Notez enfin que personne n’a jamais posé comme règle qu’il ne devait y avoir qu’un hyperespace (même si c’est l’approche adoptée par l’écrasante majorité des auteurs) : pour diverses raisons, il peut y en avoir plusieurs, portant soit des noms différents, soit des qualificatifs tels que « + ou – » ou « supérieur et inférieur » pour les différencier. Cela peut par exemple répondre à des limitations techniques : chez Banks, l’accumulation d’énergie provoquée dans un des Hyperespaces par le déplacement supraluminique à très grande vitesse d’un vaisseau peut se répandre dans l’espace normal, avec des conséquences apocalyptiques ; pour éviter cela, l’astronef joue à l’onde sinusoïdale entre hyperespace inférieur, espace normal et hyperespace supérieur, ne restant pas dans les dimensions alternatives assez longtemps pour les « surcharger » ; chez Brin, il y a différentes « strates » d’Hyperespace, chacune accessible à un niveau technologique donné et permettant une vitesse supraluminique de plus en plus grande ; chez David Weber, il y a un concept similaire, et selon la qualité du moteur dont il est équipé, un vaisseau peut rester dans une zone ou une autre, allant là aussi plus ou moins vite.

L’Hyperespace n’est pas qu’un moyen de permettre ou d’expliquer le déplacement supraluminique : il peut aussi servir à bâtir une intrigue. Là encore, référez-vous à l’incontournable Babylon 5 : on y découvre des caches d’armes Vorlon, une porte vers un troisième espace à la dérive loin des balises, etc. De même, il peut y avoir des formes de vie dont cet environnement est le milieu naturel. Enfin, l’Hyperespace peut avoir des propriétés intéressantes et différentes du simple fait de permettre le déplacement PRL : dans l’univers du cycle Lazare en guerre de Jamie Sawyer, la propulsion quantique (^^) crée une dilatation temporelle, ce qui fait qu’un voyage de six mois (temps du vaisseau) représente trois ans pour le monde extérieur.

hyperspace

Le vaisseau est là, et pouf !, il est ailleurs (Points de saut, repliement de l’espace, Portes)

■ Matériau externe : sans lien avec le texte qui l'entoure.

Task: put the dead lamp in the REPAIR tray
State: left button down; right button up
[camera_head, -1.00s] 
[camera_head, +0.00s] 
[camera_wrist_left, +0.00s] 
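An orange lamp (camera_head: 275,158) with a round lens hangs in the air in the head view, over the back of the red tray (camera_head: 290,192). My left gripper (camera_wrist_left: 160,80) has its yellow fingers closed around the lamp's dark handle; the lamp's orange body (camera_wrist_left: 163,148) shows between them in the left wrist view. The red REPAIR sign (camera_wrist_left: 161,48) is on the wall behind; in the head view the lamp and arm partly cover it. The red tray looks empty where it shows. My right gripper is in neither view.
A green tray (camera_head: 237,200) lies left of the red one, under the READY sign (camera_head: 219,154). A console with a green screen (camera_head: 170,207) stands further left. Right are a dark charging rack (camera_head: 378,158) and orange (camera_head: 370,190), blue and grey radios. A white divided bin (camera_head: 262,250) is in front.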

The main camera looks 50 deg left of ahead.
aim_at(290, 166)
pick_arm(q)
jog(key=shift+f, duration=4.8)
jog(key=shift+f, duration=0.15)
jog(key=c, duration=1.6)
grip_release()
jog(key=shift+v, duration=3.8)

Ce type de FTL-building suppose en général l’existence de points précis de l’espace-temps où la trame de la réalité est « plus fragile », permettant à un vaisseau équipé de la technologie adaptée de les utiliser pour passer (en général instantanément) d’une zone de l’espace à une autre, sans traverser la distance qui les sépare (et donc, en se déplaçant plus vite que la lumière). Ces points, souvent appelés « de saut », peuvent être des constructions imaginaires de la part de l’auteur, des objets bien réels ou du moins possibles dans le cadre des théories actuelles (trous noirs, trous de ver), ou quelque chose qui se trouve un peu entre les deux (certains -dont Stephen Baxter- imaginent notamment que les changements de phase de l’espace-temps lors de la phase cosmologique inflationnaire aient pu produire des « craquelures », comme celles qu’on trouve dans un cristal de glace en train de fondre).

Dans certains autres cas, le vaisseau n’a pas besoin de se trouver à un endroit précis, un point aux propriétés exotiques, pour aller du point A au B : en gros, il peut se rendre de n’importe quel point de l’univers en n’importe quel autre selon son bon vouloir (à ceci près qu’il existe souvent des limitations technologiques du genre portée maximale, temps de rechargement des réacteurs, accumulation de particules exotiques dangereuses dans la coque, calculs longs et difficiles préalables, etc). Par exemple, malgré le terme trompeur « d’Hyperespace », c’est comme cela que fonctionne le déplacement PRL dans Fondation. Notez aussi que ce fonctionnement cadre avec la Théorie de la gravitation quantique à boucles, qui explique qu’à l’origine, chaque point de l’espace-temps était accessible / lié aux autres, et que l’évolution cosmologique les a « séparés ». Carlo Rovelli explique ce changement d’état par l’analogie suivante : dans l’univers des origines, si vous vouliez communiquer avec un correspondant en Australie, il vous suffisait de l’appeler au téléphone et vous lui parliez instantanément ; dans l’univers actuel, il vous faudrait vous rendre physiquement sur ce continent, après un long voyage, pour échanger avec lui. Imaginez, maintenant, qu’avec une technologie adaptée, vous puissiez rétablir, même pour quelques instants, une communication / liaison entre n’importe quels points de l’univers : vous pourriez alors vous rendre de l’un à l’autre instantanément, sans traverser l’espace qui les sépare.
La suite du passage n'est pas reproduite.